Piano di rateazione con Agenzia delle Entrate – Cosa può accadere se si anticipa il pagamento della prima rata


Certo, questa ci mancava, eppure ne abbiamo lette di ogni: forse nemmeno Kafka avrebbe saputo immaginare un simile meccanismo infernale.





Nel 2015 tramite un patto di adesione mi è stato contestualmente formulato un piano di ammortamento che prevedeva l’estinzione del debito in 12 rate. Il piano di ammortamento riportava come scadenza della prima rata il giorno 07 Giugno 2015, di conseguenza anche le successive scadevano il giorno 07 dei mesi successivi.

Ho pagato anticipatamente la prima rata per mostrare il mio impegno il giorno 03 Giugno 2015 e tutte le rate successive sempre e comunque entro il giorno stabilito nel piano di ammortamento (giorno 07).

Oggi ricevo una cartella esattoriale dove mi si chiedono interessi di mora per tardivi pagamenti delle restanti 11 rate, in quanto il pagamento anticipato della prima rata ha causato la riformulazione del piano di ammortamento (a me mai comunicato) con l’anticipazione delle scadenze dal giorno 07 al giorno 03 di ogni mese.

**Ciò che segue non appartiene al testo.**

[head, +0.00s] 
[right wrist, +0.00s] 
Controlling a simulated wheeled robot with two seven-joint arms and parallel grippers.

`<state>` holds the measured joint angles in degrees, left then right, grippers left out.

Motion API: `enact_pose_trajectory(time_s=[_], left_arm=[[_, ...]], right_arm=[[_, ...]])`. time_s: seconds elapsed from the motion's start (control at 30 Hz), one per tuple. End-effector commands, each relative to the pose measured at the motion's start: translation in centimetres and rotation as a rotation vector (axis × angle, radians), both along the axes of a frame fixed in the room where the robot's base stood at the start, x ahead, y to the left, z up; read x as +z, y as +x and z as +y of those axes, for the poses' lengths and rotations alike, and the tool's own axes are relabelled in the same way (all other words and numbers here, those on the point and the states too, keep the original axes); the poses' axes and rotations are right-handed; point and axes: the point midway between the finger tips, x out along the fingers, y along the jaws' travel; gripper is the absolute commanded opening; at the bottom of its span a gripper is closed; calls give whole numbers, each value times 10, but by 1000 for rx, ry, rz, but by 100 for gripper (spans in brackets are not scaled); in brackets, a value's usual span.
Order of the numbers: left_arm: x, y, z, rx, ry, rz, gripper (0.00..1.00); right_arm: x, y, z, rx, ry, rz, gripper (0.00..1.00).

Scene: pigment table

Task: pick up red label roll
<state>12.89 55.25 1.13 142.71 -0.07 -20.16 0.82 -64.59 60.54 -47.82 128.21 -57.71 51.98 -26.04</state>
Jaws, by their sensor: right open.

Premetto che non mi è stato inviata alcun’altra documentazione dopo l’adesione.

Certo, questa ci mancava, eppure ne abbiamo lette di ogni: forse nemmeno Kafka avrebbe saputo immaginare un simile meccanismo infernale.

Ora, la comunicazione di riformulazione del piano di ammortamento potrebbe anche essere stata notificata al debitore per compiuta giacenza: ma, non è ammissibile che un piano di rateazione venga riformulato solo perchè il debitore ha pagato la prima rata con qualche giorno di anticipo. C’è qualcosa che non va nel sistema informativo di Agenzia delle Entrate Riscossione (ADER).

Il suggerimento è quello di presentare un ricorso amministrativo in autotutela, in carta libera, direttamente ad Agenzia delle Entrate (ente creditore) per guadagnare tempo, illustrando l’aberrazione in cui lei è incappato, chiedendo lo sgravio della cartella esattoriale emessa da Agenzia delle Entrate Riscossione e minacciando di ricorrere al giudice tributario, con vittoria di spese, qualora l’Agenzia delle Entrate non comunicasse l’accoglimento dell’istanza prima della scadenza dei termini utili per poter presentare un ricorso giudiziale.

Il problema del ricorso amministrativo in autotutela è, infatti, proprio questo: la PA non risponde, lascia decorrere i termini (60 giorni dalla data di notifica della cartella esattoriale) nei quali il debitore può adire il giudice competente, dopodiché, magari, rigetta il ricorso. E così il debitore resta, come si dice, “cornuto e mazziato”.

Conviene recarsi personalmente in Agenzia, chiedendo di conferire con un funzionario per esporre la questione: se si è fortunati, si può risolvere il problema seduta stante senza ulteriori complicazioni.